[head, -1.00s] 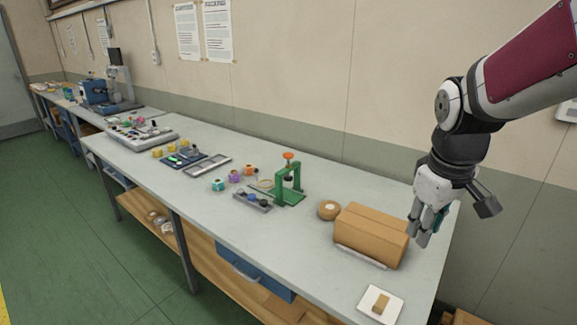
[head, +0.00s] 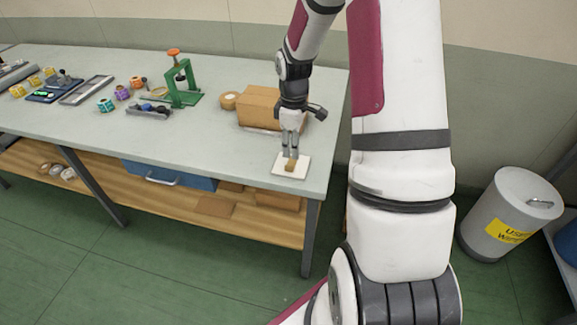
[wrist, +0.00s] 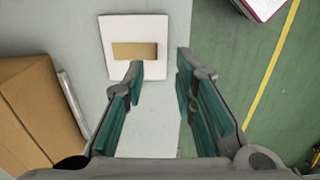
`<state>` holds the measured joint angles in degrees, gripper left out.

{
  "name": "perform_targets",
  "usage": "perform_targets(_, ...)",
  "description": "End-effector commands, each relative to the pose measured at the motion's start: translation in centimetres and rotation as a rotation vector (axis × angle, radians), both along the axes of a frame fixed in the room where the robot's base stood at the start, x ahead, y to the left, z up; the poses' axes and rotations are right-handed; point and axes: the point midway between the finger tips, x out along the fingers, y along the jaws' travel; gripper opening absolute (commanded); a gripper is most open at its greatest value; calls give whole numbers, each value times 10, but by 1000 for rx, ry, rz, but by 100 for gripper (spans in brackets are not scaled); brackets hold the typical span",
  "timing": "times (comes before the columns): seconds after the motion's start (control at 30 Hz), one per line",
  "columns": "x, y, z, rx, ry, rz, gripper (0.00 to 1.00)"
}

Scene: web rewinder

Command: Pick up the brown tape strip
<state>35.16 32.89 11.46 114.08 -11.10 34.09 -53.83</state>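The brown tape strip (head: 291,166) lies on a small white card (head: 279,169) near the front right edge of the grey bench. In the wrist view the tape strip (wrist: 134,51) is a short brown rectangle on the white card (wrist: 150,26). My gripper (head: 290,154) points down over the card, close to the strip. In the wrist view my gripper (wrist: 160,68) is open and empty. Its left finger is near the strip's lower edge, and its right finger is off to the right past the card's edge. Whether a finger touches the card cannot be told.
A cardboard box (head: 257,108) stands just behind the card, partly hidden by my gripper, with a brown tape roll (head: 229,100) to its left. A green press (head: 183,88) stands farther left. The bench (head: 215,145) is clear left of the card. A grey bin (head: 510,205) stands right.

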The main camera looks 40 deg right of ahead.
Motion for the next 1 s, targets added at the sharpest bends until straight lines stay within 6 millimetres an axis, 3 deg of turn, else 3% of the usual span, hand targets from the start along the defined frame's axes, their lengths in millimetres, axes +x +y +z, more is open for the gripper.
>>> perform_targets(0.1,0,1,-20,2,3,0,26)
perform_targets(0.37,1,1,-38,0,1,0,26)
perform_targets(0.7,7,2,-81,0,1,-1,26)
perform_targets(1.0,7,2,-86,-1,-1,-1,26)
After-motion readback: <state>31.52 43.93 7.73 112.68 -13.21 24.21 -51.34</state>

:::

Required work
Filter the data for the string "columns" and copy every line that has it.

Solved problem
  "timing": "times (comes before the columns): seconds after the motion's start (control at 30 Hz), one per line",
  "columns": "x, y, z, rx, ry, rz, gripper (0.00 to 1.00)"

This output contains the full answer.